= Task description =
Repeat the listing that follows, character for character, minus the pictures.

= Given data =
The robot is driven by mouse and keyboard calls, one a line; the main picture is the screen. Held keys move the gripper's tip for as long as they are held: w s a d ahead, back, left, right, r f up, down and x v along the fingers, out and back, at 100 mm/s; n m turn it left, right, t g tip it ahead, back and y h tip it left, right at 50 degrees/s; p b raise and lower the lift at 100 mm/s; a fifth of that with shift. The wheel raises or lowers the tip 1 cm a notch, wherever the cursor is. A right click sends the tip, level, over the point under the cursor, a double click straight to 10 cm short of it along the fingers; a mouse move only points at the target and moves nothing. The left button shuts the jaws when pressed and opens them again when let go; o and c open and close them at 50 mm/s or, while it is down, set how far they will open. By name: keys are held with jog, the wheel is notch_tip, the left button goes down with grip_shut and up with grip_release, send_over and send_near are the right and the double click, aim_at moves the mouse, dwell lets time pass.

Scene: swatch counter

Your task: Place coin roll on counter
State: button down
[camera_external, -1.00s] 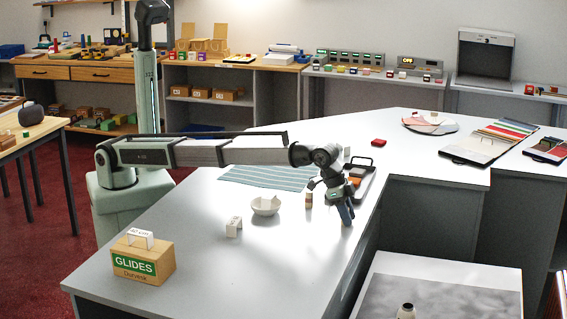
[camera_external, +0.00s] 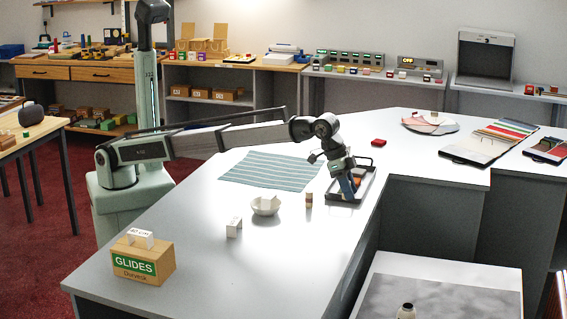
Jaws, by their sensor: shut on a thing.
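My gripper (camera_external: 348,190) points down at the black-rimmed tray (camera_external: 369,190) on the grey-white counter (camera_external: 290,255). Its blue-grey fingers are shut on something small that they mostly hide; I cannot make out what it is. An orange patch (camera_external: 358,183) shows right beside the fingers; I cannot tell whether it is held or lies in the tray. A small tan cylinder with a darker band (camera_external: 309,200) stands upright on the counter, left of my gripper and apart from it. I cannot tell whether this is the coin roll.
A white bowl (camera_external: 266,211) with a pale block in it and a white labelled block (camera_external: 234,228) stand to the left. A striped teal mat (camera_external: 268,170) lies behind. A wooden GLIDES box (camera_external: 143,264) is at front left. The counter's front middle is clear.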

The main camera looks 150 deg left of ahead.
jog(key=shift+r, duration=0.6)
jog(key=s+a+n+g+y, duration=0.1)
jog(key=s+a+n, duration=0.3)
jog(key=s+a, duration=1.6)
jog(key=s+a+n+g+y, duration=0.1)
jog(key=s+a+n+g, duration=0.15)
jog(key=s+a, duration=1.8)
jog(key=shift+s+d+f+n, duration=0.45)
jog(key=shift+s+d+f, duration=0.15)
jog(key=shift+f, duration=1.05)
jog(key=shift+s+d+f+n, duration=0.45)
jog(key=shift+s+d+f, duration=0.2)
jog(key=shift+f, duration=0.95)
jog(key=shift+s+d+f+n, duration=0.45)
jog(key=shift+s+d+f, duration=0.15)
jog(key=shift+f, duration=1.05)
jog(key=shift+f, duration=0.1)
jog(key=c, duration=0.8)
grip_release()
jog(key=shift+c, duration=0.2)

= Task output =
The robot is driven by mouse and keyboard calls, one a line; the main picture is the screen. Held keys move the gripper's tip for as long as they are held: w s a d ahead, back, left, right, r f up, down and x v along the fingers, out and back, at 100 mm/s; n m turn it left, right, t g tip it ahead, back and y h tip it left, right at 50 degrees/s; p b raise and lower the lift at 100 mm/s; a fifth of that with shift. The wheel raises or lowers the tip 1 cm a notch, wherever the cursor is. A right click sends the tip, level, over the point under the cursor, a double click straight to 10 cm short of it along the fingers; a mouse move only points at the target and moves nothing. The left button shuts the jaws when pressed and opens them again when let go; o and c open and close them at 50 mm/s or, while it is down, set how far they will open. By name: keys are held with jog, the wheel is notch_tip, the left button goes down with grip_shut and up with grip_release, send_over and send_near are the right and the double click, aim_at moves the mouse, dwell lets time pass.

Scene: swatch counter

Your task: Place coin roll on counter
State: button down
[camera_external, -1.00s] 
[camera_external, +0.00s] 
Jaws, by their sensor: shut on a thing.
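My gripper (camera_external: 348,190) points down at the black-rimmed tray (camera_external: 369,190) on the grey-white counter (camera_external: 290,255). Its blue-grey fingers are shut on something small that they mostly hide; I cannot make out what it is. An orange patch (camera_external: 358,183) shows right beside the fingers; I cannot tell whether it is held or lies in the tray. A small tan cylinder with a darker band (camera_external: 309,200) stands upright on the counter, left of my gripper and apart from it. I cannot tell whether this is the coin roll.
A white bowl (camera_external: 266,211) with a pale block in it and a white labelled block (camera_external: 234,228) stand to the left. A striped teal mat (camera_external: 268,170) lies behind. A wooden GLIDES box (camera_external: 143,264) is at front left. The counter's front middle is clear.

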The main camera looks 150 deg left of ahead.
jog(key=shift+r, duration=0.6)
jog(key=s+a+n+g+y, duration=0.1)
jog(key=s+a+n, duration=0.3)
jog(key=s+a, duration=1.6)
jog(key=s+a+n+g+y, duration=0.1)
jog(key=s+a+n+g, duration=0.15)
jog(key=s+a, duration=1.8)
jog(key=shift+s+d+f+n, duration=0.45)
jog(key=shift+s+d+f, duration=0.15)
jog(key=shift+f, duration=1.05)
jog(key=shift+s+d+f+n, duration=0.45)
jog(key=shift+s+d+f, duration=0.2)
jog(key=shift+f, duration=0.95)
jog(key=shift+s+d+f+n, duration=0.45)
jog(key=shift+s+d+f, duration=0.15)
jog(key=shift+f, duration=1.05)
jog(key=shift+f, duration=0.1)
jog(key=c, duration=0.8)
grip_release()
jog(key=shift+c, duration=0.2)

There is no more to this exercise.